[originally published on Medium]
Dear Chief Human Resources Officers and Human Resource Executives,
We imagine you are aware of the recent media attention on sexual harassment. As an HR executive, you may have wondered about HR’s role in responding to allegations of sexual harassment; you may have empathized with the HR department knowing what it is like when someone makes a complaint of harassment against top talent within an organization; or you may have paused to reflect upon similar situations within your own organization. “What if? Did we do enough? Could we have handled that better? Are we liable in any way?” These are all plausible reactions.
The law is clear about how complaints of harassment must be handled.

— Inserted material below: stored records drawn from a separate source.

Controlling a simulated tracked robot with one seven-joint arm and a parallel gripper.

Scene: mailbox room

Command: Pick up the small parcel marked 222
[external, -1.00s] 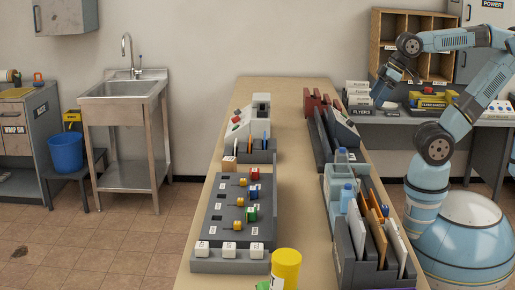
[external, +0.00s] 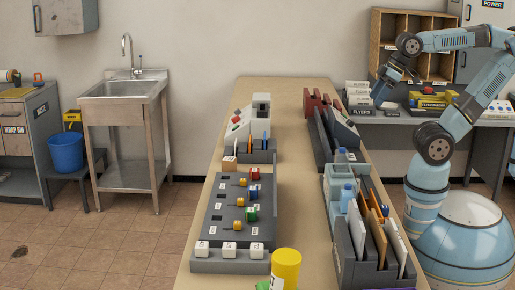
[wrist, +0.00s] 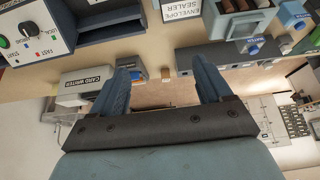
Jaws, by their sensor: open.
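I cannot read 222 on any parcel in either view. In the external view, a small tan box (external: 229,163) stands at the left edge of the long table, beside a grey pen holder. Several small white cubes (external: 229,249) with unreadable marks sit on the front of a grey rack. My gripper (external: 381,92) is at the right, beyond the table's right edge and in front of the flyer desk, well away from these. In the wrist view, my gripper (wrist: 163,75) has its two blue fingers wide apart with nothing between them.
The long table (external: 285,160) has a clear middle strip between two rows of holders. A grey rack with envelopes (external: 347,247) stands front right, a yellow cylinder (external: 286,268) front left. The wrist view shows a card writer (wrist: 90,82) and an envelope sealer (wrist: 182,8).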

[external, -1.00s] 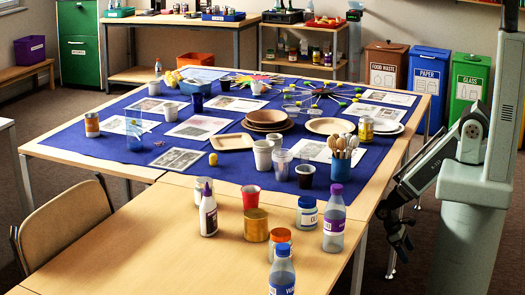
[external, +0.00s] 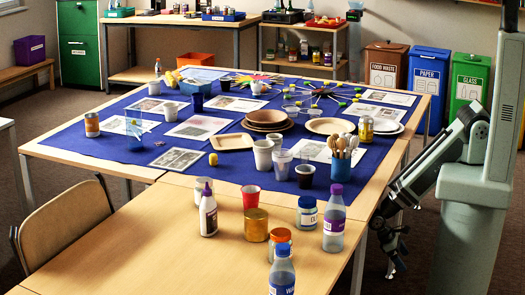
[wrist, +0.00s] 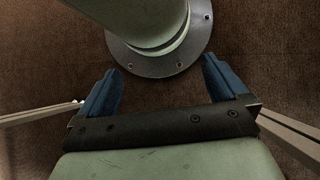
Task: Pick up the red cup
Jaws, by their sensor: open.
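The red cup (external: 251,196) stands upright on the bare wooden table, near the front edge of the blue cloth. A gold tin (external: 256,225) is just in front of it, and a white glue bottle (external: 208,213) stands to its left. My gripper (external: 392,262) hangs low beside the table's right edge, well to the right of the cup and apart from it. In the wrist view my gripper (wrist: 162,88) is open, its two blue fingers wide apart with nothing between them. The cup is not in the wrist view.
Near the cup stand an orange-lidded jar (external: 279,243), a blue-lidded jar (external: 307,215), a purple-capped bottle (external: 334,222) and a blue-capped bottle (external: 282,270). The blue cloth (external: 190,165) bears plates, cups and papers. The wooden table (external: 140,240) is clear at front left.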

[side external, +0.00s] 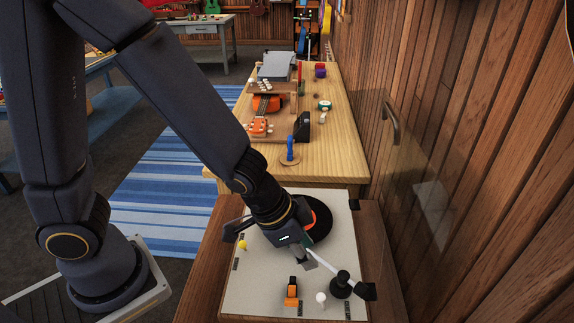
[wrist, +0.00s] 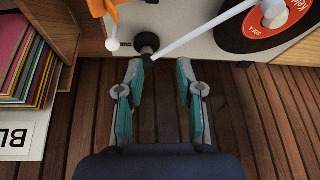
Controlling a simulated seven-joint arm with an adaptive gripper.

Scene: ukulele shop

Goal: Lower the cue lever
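The turntable (side external: 250,285) has a pale top. An orange lever-like piece with a black upper part (side external: 292,288) stands near its front; I take it for the cue lever but cannot be sure. In the wrist view orange parts (wrist: 112,12) show at the top edge, partly cut off. A white ball-tipped knob (side external: 320,298) is beside it, and a white ball (wrist: 112,44) shows in the wrist view. My gripper (wrist: 160,76) is open with nothing between its teal-padded fingers. In the side view my gripper (side external: 304,260) is over the turntable, behind the orange piece.
The white tonearm (wrist: 200,32) crosses close ahead of my fingers, its black pivot (side external: 340,284) right of the orange piece. A black record (side external: 322,222) lies partly under my wrist. A yellow knob (side external: 243,244) is at left. The plank wall (side external: 470,200) bounds the right.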

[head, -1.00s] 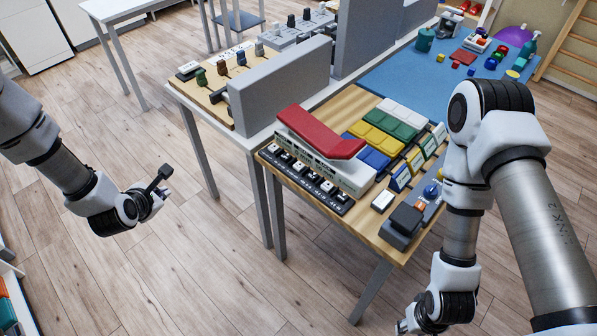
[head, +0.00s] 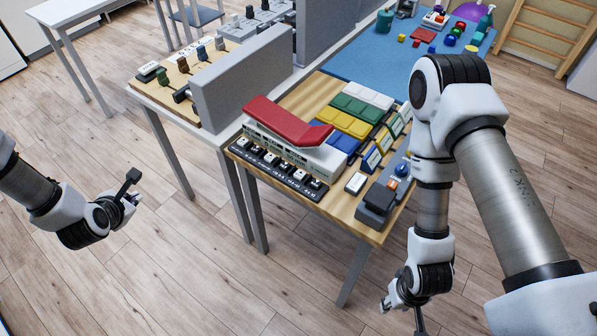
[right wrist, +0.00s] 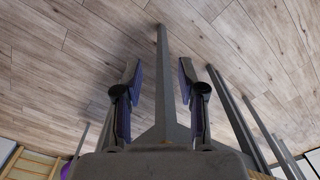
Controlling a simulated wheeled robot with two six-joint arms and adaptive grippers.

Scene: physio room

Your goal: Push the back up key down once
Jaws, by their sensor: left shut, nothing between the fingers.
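A row of black switches with white key tops (head: 277,164) runs along the near edge of the wooden table. Their labels are too small to read, so I cannot tell which is the back up key. Behind the row stands a white box with a red bent top (head: 285,123). My left gripper (head: 132,197) is shut and empty, over the floor left of the table, well apart from the keys. My right gripper (head: 399,303) hangs low, right of the table's front leg. In the right wrist view its fingers (right wrist: 160,75) are apart with nothing held.
Green, yellow, white and blue pads (head: 355,107) lie behind the red top. A grey pedal-like block (head: 378,203) is at the near right corner. A grey upright panel (head: 243,80) stands left of the table. The floor (head: 190,265) in front is clear.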

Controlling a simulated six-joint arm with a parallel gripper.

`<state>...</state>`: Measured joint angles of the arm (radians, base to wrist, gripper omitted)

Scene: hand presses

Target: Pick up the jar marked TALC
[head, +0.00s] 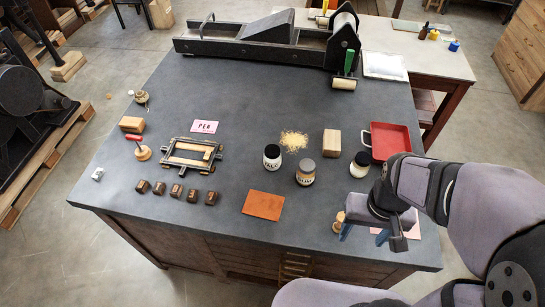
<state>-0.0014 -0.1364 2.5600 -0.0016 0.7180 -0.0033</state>
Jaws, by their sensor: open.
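Three small dark-lidded jars stand upright on the grey bench top (230,235). The left jar (272,158) has a white label that seems to read ALU or similar. The middle jar (305,173) has a pale label I cannot read surely. The right jar (360,165) has a whitish body and its lettering cannot be made out. I cannot tell which one is marked TALC. My gripper (365,234) is open at the bench's front right, in front of and below the right jar in the picture, with blue fingers pointing down. No jar is between them.
A wooden knob-like piece (338,222) is close beside the left finger. A red tray (390,139), wooden block (332,143), pile of shavings (293,140) and brown leather-like sheet (263,204) surround the jars. A large press (270,43) fills the back.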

The need to conduct a swift and thorough investigation is paramount. Even so, when you are managing the complaint and investigation process, rarely is it clear cut and your use of judgment comes into play. You may face opposing accounts of what occurred, lack of evidence, or internal pressure, to name a few. Most organizations have good intentions when it comes to how they handle complaints. Yet the actions, investigations, and resolutions are subject to scrutiny and, as we have seen, not always enough.
April is Sexual Assault Awareness month. Our goal is to support your efforts to foster a harassment-free workplace so that you are able to proactively create a culture that values and demonstrates respect, kindness, and a collective responsibility for a healthy workplace.
There is no doubt that you and your team are deeply committed to fostering an organizational culture where respect and civility are promoted and harassment is swiftly and proportionally addressed. Here are a few strategies that you can implement to create a best-in-class organization where all employees, regardless of position, are empowered to change their workplace culture.
Boost Your Education Efforts
Many organizations provide harassment prevention courses that miss the mark in one or more ways. Off-the shelf training does not provide the opportunity for employees and managers to engage, ask questions and truly understand the organization’s commitment to a harassment-free workplace. In addition, some training programs inevitably create more confusion and fear about what harassment is and of the protections given to those who report harassment.
Assess the effectiveness of your current harassment prevention training rigorously. It is worthwhile to consult with outside experts in sexual violence prevention to evaluate changing behaviors and new approaches to training. Conduct focus groups consisting of individuals who have recently taken your harassment prevention training. Have an open discussion about the information they retained and get their input on what worked well and suggestions for improvement. This will provide you with meaningful feedback, and also demonstrates your organization’s commitment to a harassment-free workplace.
Once you’ve assessed the effectiveness of your harassment prevention training and education, take the next step by partnering your in-house legal counsel with your talent development experts. Empower the teams to develop and deliver sexual harassment training that is rooted in adult learning theory AND legally sound. After the new training is offered, be sure to conduct focus groups and repeat the cycle if necessary.
Leverage your Employee Survey
Annual employee engagement surveys offer a great opportunity to gain an organization-wide assessment of culture around sexual harassment. We discussed this in our open letter to CEOs and Boards here >>
Engage your Board
Your Board of Directors has a vested interest in the health of your organization. Board members are not commonly involved in sexual harassment prevention; however, considering the current environment, it may be time to engage your Board in a meaningful way. Consider providing proactive board education regarding sexual harassment prevention. By offering executive level briefings, you’ll not only increase awareness of the risks associated with sexual harassment complaints, but you’ll also ensure that your board is engaged and supportive of your organization’s prevention efforts.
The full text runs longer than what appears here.